TABLEAU S.6. VALEUR DE RÉFÉRENCE (2012) ET PROJECTIONS (2050) RELATIVES AUX SUPERFICIES IRRIGUÉES RÉCOLTÉES ET À L’ÉVAPOTRANSPIRATION SUPPLÉMENTAIRE DUE À L’IRRIGATION SUR LES SUPERFICIES IRRIGUÉES RÉCOLTÉES POUR LES SCÉNARIOS PROSPECTIFS ÉLABORÉS PAR LA FAO DANS « L’AVENIR DE L’ALIMENTATION ET DE L’AGRICULTURE »
Source: Études de référence de L’État des ressources en terres et en eau pour l’alimentation et l’agriculture dans le monde 2021.
Note: CC = changement climatique; ET = évapotranspiration; RCP = profil représentatif d’évolution de concentration; SSP = profil commun d’évolution socioéconomique; SSS = scénario de sociétés stratifiées; TSS = scénario vers la durabilité.
Source: Études de référence de L’État des ressources en terres et en eau pour l’alimentation et l’agriculture dans le monde 2021.
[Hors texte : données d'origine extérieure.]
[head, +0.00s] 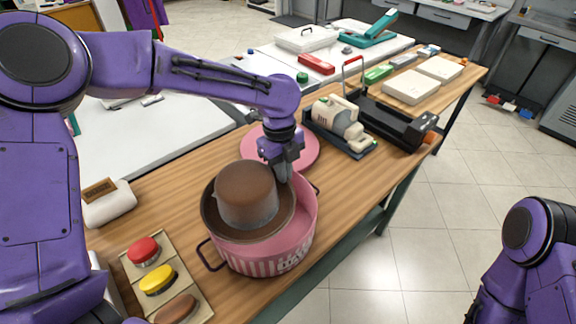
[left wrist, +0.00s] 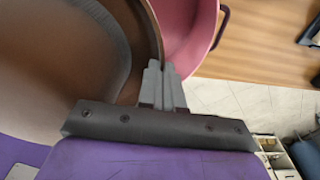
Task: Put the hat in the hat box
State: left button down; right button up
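The brown hat (head: 245,196) is crown up over the mouth of the pink hat box (head: 300,232), toward its left side. Its brim hides the box's left rim, and pink interior shows at the right. I cannot tell whether the hat rests on anything inside. My left gripper (head: 284,175) is at the brim's back right edge. In the left wrist view its fingers (left wrist: 160,78) are close together on the brim of the hat (left wrist: 70,60), with the box (left wrist: 190,35) beyond. My right gripper is out of view; only part of my right arm shows.
The pink round lid (head: 305,150) lies on the wooden table behind the box. A panel with red, yellow and brown buttons (head: 157,280) stands at the front left. A cream-coloured machine (head: 340,125) stands behind at the right. The table's front edge is close to the box.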

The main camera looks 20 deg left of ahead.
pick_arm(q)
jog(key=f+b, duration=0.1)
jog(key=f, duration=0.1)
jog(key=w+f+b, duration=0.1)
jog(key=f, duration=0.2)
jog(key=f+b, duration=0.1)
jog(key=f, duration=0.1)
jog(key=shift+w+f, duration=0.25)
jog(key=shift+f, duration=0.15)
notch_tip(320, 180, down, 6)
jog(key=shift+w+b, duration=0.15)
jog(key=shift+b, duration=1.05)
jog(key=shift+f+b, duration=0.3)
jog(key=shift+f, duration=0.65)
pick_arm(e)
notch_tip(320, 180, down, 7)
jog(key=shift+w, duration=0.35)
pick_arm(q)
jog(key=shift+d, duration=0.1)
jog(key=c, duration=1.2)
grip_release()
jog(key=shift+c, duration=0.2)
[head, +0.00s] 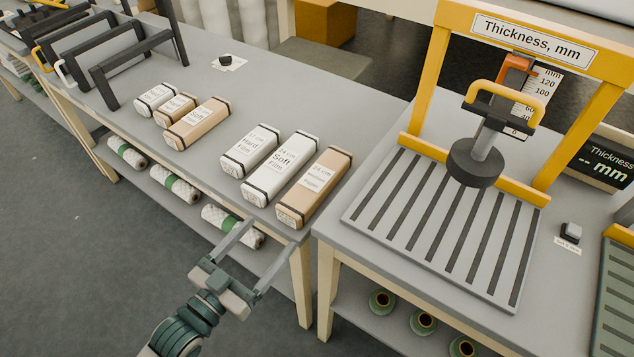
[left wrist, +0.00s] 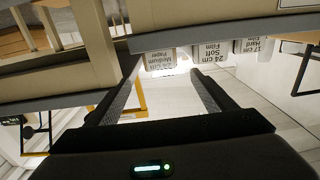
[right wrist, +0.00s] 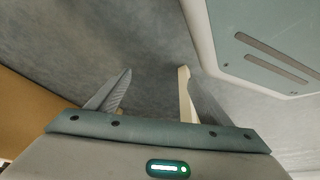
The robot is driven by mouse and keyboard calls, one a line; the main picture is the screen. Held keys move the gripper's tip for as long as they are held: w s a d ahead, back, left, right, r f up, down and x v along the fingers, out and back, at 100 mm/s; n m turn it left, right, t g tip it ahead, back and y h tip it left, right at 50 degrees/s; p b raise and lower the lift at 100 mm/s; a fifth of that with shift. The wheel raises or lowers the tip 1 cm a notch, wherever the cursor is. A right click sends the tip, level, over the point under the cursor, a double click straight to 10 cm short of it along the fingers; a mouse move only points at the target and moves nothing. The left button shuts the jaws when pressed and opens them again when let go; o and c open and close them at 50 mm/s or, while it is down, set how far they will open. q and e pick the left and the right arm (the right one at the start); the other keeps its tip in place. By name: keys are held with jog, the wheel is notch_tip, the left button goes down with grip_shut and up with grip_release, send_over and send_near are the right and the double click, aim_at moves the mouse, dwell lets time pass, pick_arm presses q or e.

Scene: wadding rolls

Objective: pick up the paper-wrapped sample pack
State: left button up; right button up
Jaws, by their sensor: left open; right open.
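A tan paper-wrapped pack (head: 314,187), labelled 24 cm and apparently Medium Paper, lies near the right end of the long table (head: 330,100). It shows upside down in the left wrist view (left wrist: 160,60), ahead between the fingers. Two more tan packs lie in the left group, a larger one (head: 197,123) and a small one (head: 175,107). My left gripper (head: 270,234) is open and empty, just in front of the table edge near the labelled pack and apart from it. My right gripper (right wrist: 157,75) is open and empty, seen only in the right wrist view.
White film packs, Soft Film (head: 281,169) and Hard Film (head: 250,150), lie left of the labelled tan pack. Wadding rolls (head: 232,225) lie on the shelf below. A yellow thickness gauge (head: 425,70) stands on the right table. Dark frames (head: 130,68) stand at the far left.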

Les incidences de cette croissance sur les ressources en eau ont été modélisées pour le rapport 2021. Les modèles indiquent que l’évapotranspiration devrait passer de 1 285 km3 en 2012 à 1 540 km3 d’ici à 2050 sans changement climatique et à 1 730 km3 avec changement climatique (tableau S.6). Si l’on prend en compte les besoins en eau pour la préparation des terres et le lessivage, ainsi que les pertes au cours du transport entre le point de captage et le point de consommation, les prélèvements d’eau annuels bruts pour l’agriculture avoisinent les 3 500 km3.